Repeat, exactly and only, the lines from the beginning of the data through the line with "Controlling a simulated". Pictures are left out.

===

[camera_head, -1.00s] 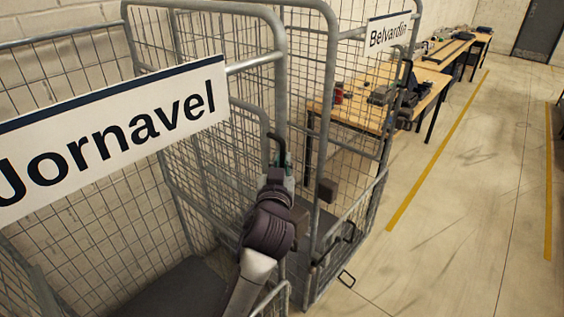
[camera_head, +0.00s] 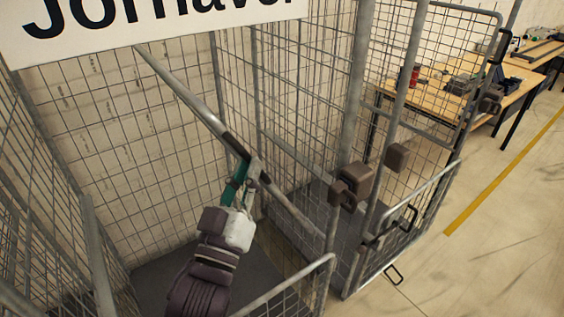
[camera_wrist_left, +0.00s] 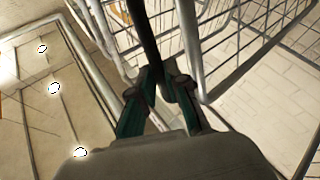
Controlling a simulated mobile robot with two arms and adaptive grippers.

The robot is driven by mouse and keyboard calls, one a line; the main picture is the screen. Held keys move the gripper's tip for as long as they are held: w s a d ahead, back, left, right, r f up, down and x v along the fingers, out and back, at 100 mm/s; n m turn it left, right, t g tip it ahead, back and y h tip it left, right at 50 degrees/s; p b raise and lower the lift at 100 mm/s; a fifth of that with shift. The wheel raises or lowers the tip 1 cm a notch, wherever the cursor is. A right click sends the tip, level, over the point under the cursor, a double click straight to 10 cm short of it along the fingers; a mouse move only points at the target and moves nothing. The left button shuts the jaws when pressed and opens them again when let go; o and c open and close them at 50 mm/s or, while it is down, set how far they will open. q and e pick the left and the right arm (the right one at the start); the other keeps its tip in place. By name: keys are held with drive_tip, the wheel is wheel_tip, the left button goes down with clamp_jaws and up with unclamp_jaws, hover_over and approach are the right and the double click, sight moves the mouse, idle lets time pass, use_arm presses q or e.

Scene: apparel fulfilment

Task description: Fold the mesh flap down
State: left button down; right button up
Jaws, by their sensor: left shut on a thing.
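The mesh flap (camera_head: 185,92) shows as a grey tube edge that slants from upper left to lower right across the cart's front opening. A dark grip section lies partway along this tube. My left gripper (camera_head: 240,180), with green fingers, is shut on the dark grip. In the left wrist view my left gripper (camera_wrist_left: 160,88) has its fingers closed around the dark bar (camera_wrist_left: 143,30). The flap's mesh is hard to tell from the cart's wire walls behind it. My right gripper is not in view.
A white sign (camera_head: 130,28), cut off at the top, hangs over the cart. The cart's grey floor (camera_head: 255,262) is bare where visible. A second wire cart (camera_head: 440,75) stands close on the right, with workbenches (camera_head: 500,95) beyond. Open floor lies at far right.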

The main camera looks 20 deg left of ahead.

===

Task solution:
[camera_head, -1.00s] 
[camera_head, +0.00s] 
[camera_wrist_left, +0.00s] 
Controlling a simulated mobile robot with two arms and adaptive grippers.

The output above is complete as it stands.